Meet the members of the Young residence in New Jersey.
There's mom, dad, 7-year old Bailey, Jack, who is a year and four months, their pugs Phaedra and Fidget, and the newest member - Grandma.
"I'm here to help them," said grandma Christy Fogarty. "They're helping me, and I'm helping them. That's the way I feel it is."
Fifty-nine-year-old Fogarty was working as a customer service supervisor and her planned retirement was a few year away, reports CBS News correspondent Seth Doane. That all changed when she was laid off in December.
"Ever since I was young - you know - a young mom, I've been able to support myself," said Forgarty, getting choked up. "And now I can't."
The money wasn't there to keep her house. Her daughter, Lynette Young, was ready to help.
"I was geared up in my head to have this like big discussion with my husband and 'this is why my mom should move in with us,' and he just goes, 'I think your mom needs to come live with us,' and I was shocked," said Young.
"How is it with everyone living under one roof?" Doane asked Dave Young.
"Surprisingly, it's been a lot easier than we initially thought it was going to be," Dave Young said.
And it's not uncommon. Multigenerational households have increased from 5 million in 2000 to more than 6 million in 2008, according to AARP.
Amy Goyer, with grandparents.com, said that people are very worried about their retirement savings. The site recently polled their 50,000 members and found that 65 percent say "economic challenges" will fuel the trend towards multigenerational households like the Youngs.
"Families have traditionally lived together in this country and in many countries," said Goyer. "But what we see is that it's too expensive to live on your own."
Homebuilders like Toll Brothers are even targeting that market, specifically advertising multi-generational living.
A recent survey of architects found that more than 60 percent expect to see increased demand for homes with a second master suite on the first floor, perfect for grandparents.

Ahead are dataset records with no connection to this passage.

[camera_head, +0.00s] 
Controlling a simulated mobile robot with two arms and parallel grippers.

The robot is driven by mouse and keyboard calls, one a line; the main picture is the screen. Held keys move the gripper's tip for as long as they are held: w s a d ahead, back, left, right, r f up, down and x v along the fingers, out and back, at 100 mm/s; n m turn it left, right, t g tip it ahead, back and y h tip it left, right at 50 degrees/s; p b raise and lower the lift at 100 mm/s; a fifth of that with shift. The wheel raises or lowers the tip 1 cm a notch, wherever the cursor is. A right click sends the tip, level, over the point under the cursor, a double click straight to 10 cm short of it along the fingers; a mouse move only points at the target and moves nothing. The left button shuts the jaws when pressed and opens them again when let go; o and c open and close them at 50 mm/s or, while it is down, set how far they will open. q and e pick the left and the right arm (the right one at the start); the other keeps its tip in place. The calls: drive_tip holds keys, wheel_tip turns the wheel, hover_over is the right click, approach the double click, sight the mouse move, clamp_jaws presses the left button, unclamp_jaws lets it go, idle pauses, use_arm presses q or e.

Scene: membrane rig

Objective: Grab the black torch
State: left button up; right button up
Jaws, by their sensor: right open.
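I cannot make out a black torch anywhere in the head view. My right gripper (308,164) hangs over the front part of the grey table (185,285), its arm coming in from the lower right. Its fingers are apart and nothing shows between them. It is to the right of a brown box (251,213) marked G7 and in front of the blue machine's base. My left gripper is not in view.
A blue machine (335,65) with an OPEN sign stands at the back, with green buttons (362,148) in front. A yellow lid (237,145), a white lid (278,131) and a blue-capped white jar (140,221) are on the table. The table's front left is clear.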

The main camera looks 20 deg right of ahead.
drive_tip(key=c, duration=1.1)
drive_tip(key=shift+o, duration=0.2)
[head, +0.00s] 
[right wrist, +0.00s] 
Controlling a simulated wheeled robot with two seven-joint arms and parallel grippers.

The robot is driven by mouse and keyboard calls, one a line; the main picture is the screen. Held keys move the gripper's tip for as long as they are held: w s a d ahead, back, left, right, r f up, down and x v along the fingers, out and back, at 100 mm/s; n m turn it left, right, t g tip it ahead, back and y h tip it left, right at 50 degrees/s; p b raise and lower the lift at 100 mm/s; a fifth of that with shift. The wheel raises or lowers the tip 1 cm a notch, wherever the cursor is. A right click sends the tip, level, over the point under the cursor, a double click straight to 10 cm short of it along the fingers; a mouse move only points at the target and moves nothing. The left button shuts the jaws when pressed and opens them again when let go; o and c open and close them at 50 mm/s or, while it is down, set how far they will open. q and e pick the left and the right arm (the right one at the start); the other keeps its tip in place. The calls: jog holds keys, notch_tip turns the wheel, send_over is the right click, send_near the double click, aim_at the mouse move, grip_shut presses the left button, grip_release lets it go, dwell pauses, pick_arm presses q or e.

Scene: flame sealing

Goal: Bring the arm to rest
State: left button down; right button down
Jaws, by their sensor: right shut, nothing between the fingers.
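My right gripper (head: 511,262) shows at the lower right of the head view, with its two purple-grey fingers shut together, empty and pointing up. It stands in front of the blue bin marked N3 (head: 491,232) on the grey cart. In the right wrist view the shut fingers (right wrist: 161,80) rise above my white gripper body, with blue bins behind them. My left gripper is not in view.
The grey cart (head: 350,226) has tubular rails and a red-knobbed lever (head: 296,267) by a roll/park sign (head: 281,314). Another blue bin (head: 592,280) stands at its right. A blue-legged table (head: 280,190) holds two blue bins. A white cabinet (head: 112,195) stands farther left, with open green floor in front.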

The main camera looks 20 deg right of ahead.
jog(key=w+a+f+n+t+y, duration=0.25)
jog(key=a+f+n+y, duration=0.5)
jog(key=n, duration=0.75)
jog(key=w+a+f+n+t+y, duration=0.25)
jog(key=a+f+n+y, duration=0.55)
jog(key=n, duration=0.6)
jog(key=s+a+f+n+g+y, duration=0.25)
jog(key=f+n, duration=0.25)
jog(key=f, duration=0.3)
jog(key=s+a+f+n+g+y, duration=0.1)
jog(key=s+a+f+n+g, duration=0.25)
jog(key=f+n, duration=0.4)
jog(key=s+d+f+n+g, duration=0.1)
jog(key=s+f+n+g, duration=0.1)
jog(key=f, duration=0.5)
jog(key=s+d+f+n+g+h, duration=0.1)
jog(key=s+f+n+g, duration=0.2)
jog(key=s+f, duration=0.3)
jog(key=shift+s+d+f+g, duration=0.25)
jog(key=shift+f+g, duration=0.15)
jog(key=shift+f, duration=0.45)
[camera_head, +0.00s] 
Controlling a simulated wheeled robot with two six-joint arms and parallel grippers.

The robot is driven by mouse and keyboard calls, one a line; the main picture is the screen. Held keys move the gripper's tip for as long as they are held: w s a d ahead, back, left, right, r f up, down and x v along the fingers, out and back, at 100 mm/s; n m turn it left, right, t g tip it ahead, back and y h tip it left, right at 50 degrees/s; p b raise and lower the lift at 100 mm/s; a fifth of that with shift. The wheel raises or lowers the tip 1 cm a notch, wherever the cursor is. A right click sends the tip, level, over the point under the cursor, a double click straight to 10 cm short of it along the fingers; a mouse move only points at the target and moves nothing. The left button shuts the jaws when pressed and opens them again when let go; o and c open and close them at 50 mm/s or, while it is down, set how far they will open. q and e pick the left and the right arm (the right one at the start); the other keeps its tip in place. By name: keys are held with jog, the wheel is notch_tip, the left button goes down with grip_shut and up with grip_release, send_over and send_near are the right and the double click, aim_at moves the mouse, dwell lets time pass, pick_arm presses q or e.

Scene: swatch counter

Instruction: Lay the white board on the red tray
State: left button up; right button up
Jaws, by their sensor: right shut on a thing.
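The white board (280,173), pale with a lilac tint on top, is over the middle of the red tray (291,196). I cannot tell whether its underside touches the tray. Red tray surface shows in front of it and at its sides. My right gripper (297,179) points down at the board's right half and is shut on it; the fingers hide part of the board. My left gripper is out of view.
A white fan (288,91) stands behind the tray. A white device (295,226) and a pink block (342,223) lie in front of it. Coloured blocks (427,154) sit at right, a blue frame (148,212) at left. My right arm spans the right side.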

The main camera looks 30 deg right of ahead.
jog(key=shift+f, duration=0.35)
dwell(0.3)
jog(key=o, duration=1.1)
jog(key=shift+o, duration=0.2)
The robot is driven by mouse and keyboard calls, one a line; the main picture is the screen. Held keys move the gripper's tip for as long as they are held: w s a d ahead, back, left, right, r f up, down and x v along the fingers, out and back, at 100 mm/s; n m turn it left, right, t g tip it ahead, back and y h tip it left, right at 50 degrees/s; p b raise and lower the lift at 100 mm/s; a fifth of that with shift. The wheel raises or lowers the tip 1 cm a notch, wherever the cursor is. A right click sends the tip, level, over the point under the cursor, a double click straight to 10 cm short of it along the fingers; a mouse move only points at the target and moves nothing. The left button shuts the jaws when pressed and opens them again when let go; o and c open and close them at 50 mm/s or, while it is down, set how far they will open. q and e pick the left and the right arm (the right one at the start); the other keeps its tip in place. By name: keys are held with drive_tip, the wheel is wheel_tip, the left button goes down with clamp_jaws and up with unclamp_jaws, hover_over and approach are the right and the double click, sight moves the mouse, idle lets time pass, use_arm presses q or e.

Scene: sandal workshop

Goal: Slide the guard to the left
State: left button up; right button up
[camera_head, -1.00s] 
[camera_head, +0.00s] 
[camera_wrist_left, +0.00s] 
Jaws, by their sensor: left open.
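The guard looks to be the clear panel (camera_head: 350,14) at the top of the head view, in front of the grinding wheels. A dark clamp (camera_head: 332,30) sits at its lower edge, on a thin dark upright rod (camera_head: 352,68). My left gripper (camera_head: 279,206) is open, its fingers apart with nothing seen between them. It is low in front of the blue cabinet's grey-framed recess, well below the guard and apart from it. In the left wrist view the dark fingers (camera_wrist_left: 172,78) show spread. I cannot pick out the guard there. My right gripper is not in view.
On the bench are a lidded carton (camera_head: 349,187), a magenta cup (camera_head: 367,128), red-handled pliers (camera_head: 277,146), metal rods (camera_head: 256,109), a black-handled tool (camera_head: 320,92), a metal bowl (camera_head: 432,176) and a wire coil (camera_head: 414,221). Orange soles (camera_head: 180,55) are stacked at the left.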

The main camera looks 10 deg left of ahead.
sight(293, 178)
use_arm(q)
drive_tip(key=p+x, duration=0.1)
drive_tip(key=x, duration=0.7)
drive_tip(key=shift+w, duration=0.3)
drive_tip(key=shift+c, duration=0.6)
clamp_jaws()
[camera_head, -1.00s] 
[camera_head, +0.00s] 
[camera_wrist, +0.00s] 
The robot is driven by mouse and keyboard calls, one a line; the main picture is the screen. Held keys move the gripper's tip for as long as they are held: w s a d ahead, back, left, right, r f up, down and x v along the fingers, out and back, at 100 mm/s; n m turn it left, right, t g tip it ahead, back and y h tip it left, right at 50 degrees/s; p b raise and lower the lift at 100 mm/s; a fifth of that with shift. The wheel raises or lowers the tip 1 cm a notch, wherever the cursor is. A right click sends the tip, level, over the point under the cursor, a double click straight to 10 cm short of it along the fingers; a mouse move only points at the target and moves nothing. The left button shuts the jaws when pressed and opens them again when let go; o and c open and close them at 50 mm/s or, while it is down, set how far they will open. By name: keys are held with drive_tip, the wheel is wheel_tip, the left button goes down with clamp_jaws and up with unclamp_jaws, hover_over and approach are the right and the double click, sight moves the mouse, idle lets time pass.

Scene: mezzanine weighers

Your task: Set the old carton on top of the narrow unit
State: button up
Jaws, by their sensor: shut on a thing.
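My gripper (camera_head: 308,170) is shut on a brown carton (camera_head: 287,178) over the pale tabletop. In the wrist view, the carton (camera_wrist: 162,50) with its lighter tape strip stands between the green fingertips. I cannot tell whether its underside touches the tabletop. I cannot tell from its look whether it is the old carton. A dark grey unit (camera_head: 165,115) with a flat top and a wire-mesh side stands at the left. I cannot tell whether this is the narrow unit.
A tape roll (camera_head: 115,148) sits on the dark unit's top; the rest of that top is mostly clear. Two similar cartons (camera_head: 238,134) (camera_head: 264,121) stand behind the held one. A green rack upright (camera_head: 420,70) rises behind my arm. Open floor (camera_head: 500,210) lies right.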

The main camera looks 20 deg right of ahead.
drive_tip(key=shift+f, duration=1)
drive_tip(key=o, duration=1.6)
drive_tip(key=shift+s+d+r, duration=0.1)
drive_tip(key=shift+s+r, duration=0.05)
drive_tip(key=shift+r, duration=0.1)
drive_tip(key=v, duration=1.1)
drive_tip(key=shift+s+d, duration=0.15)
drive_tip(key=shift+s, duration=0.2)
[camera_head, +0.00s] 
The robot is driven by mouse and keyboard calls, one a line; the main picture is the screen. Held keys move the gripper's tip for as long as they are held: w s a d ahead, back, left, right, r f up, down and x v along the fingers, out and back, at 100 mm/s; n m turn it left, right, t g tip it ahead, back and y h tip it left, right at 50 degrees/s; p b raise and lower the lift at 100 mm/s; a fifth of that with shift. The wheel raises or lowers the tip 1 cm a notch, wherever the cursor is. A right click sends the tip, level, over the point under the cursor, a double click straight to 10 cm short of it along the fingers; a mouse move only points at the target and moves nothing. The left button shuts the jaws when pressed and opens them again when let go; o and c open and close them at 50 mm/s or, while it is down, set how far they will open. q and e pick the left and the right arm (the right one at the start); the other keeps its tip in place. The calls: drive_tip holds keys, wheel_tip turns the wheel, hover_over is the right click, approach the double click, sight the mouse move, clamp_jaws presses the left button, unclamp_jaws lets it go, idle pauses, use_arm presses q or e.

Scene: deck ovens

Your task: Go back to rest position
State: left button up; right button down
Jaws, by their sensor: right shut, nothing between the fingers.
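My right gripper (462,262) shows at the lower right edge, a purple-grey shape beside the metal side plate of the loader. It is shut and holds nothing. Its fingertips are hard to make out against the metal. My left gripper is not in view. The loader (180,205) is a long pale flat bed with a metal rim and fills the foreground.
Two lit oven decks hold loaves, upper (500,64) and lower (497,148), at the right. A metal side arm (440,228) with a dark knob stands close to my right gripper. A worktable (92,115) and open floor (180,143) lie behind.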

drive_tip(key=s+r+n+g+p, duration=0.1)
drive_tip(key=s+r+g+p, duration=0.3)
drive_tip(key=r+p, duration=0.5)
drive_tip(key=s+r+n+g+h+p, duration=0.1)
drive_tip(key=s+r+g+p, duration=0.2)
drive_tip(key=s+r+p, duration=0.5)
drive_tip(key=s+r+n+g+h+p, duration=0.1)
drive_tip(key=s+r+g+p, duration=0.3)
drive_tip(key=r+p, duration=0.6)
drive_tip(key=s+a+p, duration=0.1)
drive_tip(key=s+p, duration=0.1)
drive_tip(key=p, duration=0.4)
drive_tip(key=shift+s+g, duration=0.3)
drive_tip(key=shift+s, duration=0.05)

For Fogarty, the transition from having a home of her own to a room at her daughter's house has been difficult.
"I'm just not used to not having my own place," she said.
But they support she provides to Lynette and Dave has proved invaluable.
"It almost takes two moms to run this house, because it's kind of crazy," Lynette Young said.
Now Fogarty will have a chance to teach Jack and Bailey the values she taught to her own two children.
"I learned from my mom, you know, that family takes care of family no matter what," Fogarty said. "And I am proud when I look at my daughter Lynette, that that's what she learned."
In the toughest times, family is the safest investment.